Saving $1600 With 8 Lines Of Python
I recently needed a copy of the IEA’s “World Energy Statistics and Balances” dataset for some analysis, but at a cost of €1,400, it was far too pricey for the project. Luckily, I found an alternative!
Casing the joint
The IEA provides an interactive Sankey diagram tool for exploring their energy data. As the tool works on the same dataset, it must be accessing the dataset through a limited proprietary server-side API, right? Wrong, it’s much simpler.
Looking at the XHR network activity in the browser dev tools reveals two files of interest: World.SBBSBSBSBSBSBSSS_YY.txt
and config.xml
.
A closer inspection of the first file reveals that it has all of the IEA dataset totals for the World (but not the country-level data).
An inspection of config.xml
reveals something more interesting. This appears to be the configuration file for the Sankey diagram app, with configuration for colors and animations. For us though, the <dataSources/>
element is what we’re after.
This section contains references to all of the data files for each country. With this file, we can scrape all of the dataset. We just need a little script to do so.
The job
This Python script will generate a file containing all the urls for the TSVs in the dataset. We can download all the files from the urls and get our dataset.
import urllib.request
from lxml import etree
res = urllib.request.urlopen("https://www.iea.org/sankey/config.xml")
root = etree.parse(res)
# find all the urls for data files (e.g. `data/Angola.BBBBBB_YY.txt`)
file_paths = (
urllib.request.pathname2url(el.attrib["src"]) for el in root.iter("file")
)
urls = "\n".join(f"https://www.iea.org/Sankey/{path}" for path in file_paths)

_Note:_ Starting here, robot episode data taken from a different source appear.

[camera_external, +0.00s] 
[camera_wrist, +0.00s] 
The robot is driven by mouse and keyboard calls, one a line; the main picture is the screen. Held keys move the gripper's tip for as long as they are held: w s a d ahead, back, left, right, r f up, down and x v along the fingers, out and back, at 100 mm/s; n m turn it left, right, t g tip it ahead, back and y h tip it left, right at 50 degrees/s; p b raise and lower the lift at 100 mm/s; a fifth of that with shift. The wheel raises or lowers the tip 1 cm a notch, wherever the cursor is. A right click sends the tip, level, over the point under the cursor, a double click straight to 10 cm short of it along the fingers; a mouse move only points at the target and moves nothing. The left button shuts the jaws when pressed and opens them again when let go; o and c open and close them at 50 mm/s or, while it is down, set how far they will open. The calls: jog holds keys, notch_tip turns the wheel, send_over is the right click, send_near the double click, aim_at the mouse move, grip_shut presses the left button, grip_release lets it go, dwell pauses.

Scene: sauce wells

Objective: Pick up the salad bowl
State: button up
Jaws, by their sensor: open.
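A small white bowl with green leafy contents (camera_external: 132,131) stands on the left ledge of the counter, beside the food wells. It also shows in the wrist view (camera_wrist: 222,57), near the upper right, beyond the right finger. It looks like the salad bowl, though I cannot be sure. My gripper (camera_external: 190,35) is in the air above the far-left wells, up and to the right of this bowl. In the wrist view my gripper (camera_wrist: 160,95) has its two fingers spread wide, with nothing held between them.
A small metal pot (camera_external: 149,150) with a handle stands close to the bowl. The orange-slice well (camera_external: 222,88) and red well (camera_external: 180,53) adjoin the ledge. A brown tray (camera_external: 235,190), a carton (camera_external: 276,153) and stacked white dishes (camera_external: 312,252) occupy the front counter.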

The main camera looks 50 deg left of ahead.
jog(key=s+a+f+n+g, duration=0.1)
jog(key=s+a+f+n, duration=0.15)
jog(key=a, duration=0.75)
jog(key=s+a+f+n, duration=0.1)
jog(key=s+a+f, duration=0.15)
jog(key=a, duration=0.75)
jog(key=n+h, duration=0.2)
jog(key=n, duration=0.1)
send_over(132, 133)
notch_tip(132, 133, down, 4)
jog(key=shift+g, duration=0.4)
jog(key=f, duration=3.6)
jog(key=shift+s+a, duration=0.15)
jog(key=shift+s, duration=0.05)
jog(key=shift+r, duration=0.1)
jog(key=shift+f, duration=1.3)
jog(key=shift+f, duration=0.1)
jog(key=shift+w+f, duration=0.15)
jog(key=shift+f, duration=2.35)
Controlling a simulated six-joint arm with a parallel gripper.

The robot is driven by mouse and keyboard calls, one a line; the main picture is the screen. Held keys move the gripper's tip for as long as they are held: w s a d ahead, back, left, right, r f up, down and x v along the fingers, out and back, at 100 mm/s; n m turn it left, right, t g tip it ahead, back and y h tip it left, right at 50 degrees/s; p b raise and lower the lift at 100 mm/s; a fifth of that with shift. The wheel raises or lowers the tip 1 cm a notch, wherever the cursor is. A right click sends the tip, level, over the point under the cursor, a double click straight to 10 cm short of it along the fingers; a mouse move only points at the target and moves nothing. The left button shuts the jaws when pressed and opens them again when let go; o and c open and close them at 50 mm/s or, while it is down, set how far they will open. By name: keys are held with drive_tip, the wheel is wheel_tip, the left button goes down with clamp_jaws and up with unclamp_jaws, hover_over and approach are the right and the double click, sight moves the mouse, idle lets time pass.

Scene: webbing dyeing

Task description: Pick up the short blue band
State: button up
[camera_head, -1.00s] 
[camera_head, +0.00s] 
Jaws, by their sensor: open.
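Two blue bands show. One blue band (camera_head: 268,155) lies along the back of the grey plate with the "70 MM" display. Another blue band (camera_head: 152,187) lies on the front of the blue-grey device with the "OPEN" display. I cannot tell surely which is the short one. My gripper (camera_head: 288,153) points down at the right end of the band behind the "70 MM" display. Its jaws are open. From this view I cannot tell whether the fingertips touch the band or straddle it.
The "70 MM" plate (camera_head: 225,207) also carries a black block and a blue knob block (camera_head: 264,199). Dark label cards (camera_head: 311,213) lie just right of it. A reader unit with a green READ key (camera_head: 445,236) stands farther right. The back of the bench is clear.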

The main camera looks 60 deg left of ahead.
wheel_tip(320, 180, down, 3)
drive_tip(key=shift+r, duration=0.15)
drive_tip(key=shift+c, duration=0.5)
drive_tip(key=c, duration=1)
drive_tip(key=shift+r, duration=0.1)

with open("urls", "w") as f:
f.writelines(urls)
We could use Python for downloading the files, but I find it easier to use wget to download all the files in parallel. This command will download all our files into the dataset/
directory.
xargs -n 1 -P 8 wget -P dataset < urls
Note: the data files are formatted in a weird way, which requires a little bit of work to format things correctly in Pandas. Also watch out for the duplicated columns. Each year is represented in Mtoe and PJ, at the same level in the table.